People modify their behavior when they are aware of being watched or measured. In UX research, this means test participants behave differently than real users. In products, visibility features like activity feeds, dashboards, and streaks deliberately harness this effect to drive engagement.
Between 1924 and 1932, researchers at the Hawthorne Works factory in Illinois ran a series of experiments on worker productivity. They varied lighting levels, break schedules, and work hours, expecting to find optimal physical conditions. Instead, they found something unexpected: productivity increased regardless of what they changed. Brighter lights? Productivity went up. Dimmer lights? Productivity went up. More breaks? Up. Fewer breaks? Also up.

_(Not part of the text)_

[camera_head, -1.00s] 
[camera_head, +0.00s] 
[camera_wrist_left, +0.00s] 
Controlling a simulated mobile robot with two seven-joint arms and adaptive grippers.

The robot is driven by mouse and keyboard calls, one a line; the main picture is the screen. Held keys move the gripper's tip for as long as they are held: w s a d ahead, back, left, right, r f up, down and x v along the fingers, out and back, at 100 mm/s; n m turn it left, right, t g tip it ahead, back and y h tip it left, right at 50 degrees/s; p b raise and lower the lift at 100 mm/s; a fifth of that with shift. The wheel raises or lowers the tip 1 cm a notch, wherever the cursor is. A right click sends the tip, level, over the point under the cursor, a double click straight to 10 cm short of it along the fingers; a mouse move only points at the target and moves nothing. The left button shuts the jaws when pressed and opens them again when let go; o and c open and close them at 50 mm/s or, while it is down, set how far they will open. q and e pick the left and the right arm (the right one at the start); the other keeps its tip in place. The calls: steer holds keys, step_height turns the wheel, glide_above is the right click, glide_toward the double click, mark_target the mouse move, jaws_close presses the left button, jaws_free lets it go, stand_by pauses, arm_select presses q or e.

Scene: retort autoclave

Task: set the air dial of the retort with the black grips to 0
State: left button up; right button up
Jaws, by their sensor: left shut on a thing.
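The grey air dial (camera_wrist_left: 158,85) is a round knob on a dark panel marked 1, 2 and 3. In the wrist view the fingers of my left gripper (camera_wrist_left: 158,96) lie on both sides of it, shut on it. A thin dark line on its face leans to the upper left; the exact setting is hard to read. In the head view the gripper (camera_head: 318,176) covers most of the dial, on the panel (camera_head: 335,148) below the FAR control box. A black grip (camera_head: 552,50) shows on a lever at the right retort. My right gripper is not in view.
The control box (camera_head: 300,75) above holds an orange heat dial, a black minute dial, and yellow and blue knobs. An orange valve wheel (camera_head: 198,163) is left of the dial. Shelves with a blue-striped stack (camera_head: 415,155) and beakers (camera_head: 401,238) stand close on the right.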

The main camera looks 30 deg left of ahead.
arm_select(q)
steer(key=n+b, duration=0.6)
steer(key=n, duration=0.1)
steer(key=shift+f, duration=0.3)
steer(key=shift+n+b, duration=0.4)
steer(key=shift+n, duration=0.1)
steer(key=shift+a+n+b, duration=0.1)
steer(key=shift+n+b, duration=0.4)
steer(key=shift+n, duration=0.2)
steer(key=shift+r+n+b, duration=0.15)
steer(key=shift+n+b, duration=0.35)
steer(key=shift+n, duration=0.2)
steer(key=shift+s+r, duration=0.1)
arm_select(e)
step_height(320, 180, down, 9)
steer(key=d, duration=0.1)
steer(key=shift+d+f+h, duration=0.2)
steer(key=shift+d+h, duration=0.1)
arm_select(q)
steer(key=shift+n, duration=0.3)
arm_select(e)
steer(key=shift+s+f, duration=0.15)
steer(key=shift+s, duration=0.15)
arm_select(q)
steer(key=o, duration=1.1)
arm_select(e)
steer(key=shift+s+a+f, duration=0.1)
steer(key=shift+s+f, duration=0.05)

The conclusion was that the workers were not responding to the physical changes. They were responding to the attention. They knew they were being observed, and that awareness -- not the experimental conditions -- was driving the behavioral change. Henry Landsberger later named this the Hawthorne effect: people modify their behavior when they know they are being watched.
In product design, the Hawthorne effect operates in two directions. First, it is a research bias: usability test participants behave differently than real users because they know they are being observed. Second, it is a design tool: features that make user activity visible -- contribution graphs, streak counters, activity feeds, public profiles -- deliberately harness the effect to change behavior.

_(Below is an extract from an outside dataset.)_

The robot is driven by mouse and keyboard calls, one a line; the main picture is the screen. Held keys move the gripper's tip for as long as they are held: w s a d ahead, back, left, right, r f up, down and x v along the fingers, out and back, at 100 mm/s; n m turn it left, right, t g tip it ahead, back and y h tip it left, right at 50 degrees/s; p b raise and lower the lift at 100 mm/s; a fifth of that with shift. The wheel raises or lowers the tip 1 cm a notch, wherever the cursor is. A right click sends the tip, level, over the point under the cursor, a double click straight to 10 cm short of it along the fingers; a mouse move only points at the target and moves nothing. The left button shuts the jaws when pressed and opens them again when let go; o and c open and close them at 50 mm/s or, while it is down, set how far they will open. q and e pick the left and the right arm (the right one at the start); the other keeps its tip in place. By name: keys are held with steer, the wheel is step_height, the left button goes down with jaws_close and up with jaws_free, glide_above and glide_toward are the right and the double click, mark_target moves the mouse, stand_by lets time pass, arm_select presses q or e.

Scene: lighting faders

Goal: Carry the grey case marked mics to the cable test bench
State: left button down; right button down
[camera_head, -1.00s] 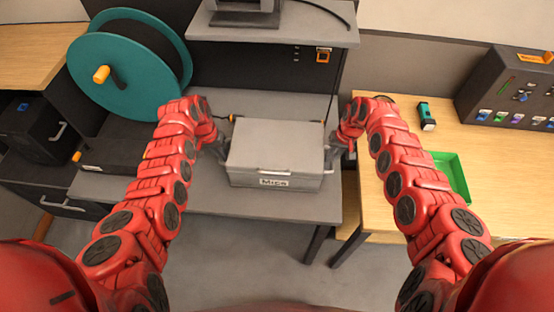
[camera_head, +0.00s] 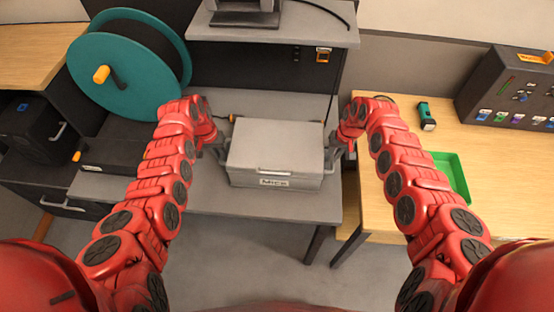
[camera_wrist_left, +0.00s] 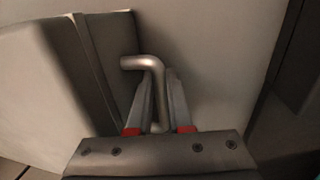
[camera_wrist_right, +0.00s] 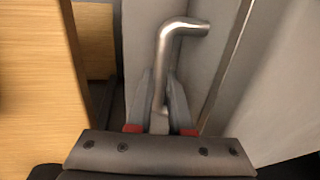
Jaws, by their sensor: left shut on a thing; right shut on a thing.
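The grey case (camera_head: 275,150) with a label reading Mics on its front is on or just above the grey bench (camera_head: 200,205); I cannot tell if it touches. My left gripper (camera_head: 222,150) is at the case's left side. In the left wrist view my left gripper (camera_wrist_left: 158,100) is shut on a bent metal handle (camera_wrist_left: 150,64). My right gripper (camera_head: 333,150) is at the case's right side. In the right wrist view my right gripper (camera_wrist_right: 162,100) is shut on the other metal handle (camera_wrist_right: 180,30). The case looks level.
A teal cable reel (camera_head: 125,70) stands at the back left. A grey shelf (camera_head: 300,25) is behind the case. The wooden table (camera_head: 395,215) at right holds a green tray (camera_head: 460,182), a teal torch-like item (camera_head: 426,115) and a dark fader console (camera_head: 510,90).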

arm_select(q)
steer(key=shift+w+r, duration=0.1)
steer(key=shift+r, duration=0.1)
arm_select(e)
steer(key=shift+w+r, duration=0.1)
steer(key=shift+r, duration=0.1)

βThe mere awareness of being measured changes the thing being measured. In research, this is a problem. In product design, it is a feature.β
GitHub's contribution graph is one of the most effective applications of the Hawthorne effect in product design. It turns coding activity into a public, visible artifact. Developers do not just code -- they code to maintain the appearance of consistency. The green squares become a performance for an audience, even when no one is watching.
The contribution graph works because it creates a permanent, visible record. Every gap in the graph is conspicuous. Every streak is an investment the developer does not want to lose. The observation is not from a person -- it is from the graph itself, and from anyone who might view the profile. The behavioral change is real: developers with public contribution graphs contribute more consistently than those without them.

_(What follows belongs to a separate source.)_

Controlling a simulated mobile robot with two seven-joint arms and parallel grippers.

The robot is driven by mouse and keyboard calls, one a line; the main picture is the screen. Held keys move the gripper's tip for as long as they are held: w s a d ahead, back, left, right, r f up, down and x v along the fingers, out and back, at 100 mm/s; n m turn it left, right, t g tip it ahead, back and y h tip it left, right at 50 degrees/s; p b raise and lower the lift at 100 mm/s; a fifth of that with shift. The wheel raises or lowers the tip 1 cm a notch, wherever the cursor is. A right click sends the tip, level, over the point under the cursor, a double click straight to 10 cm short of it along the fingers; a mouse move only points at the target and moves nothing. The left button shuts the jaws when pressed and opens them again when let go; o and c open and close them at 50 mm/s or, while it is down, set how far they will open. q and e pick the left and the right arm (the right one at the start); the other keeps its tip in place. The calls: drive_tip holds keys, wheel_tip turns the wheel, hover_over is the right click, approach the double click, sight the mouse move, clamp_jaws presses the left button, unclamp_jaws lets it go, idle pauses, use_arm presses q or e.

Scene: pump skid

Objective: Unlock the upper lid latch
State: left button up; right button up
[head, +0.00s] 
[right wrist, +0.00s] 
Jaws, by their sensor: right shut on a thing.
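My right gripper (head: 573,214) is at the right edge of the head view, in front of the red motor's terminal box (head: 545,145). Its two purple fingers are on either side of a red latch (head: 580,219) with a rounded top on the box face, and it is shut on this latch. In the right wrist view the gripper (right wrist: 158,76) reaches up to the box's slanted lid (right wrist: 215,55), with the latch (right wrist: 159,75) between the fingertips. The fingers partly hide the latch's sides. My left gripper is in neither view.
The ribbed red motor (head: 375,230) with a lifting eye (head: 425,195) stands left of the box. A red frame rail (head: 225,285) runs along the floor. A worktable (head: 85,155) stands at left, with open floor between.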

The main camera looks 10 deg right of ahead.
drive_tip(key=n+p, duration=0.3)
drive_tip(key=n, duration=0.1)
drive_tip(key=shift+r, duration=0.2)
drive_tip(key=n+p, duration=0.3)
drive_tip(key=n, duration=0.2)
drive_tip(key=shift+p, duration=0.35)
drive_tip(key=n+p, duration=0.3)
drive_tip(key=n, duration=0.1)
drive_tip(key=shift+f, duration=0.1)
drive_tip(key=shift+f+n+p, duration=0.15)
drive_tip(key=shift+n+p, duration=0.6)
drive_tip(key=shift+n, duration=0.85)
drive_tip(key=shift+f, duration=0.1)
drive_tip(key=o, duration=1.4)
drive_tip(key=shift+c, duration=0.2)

Every usability test is contaminated by the Hawthorne effect. The participant knows they are being watched, recorded, and evaluated. This awareness changes how they interact with the product in specific, predictable ways. Understanding these distortions is essential to interpreting test findings accurately.
The gap between testing and reality is not a flaw in usability testing -- it is the Hawthorne effect operating as expected. Participants in a test setting are performing. They try harder, take more time, make fewer careless errors, and rate their experience more positively because an observer is present. The practical response is not to stop testing, but to treat test findings as a ceiling rather than a prediction. If something does not work in a test, it definitely will not work in reality. If something works in a test, it might work in reality -- but probably less well.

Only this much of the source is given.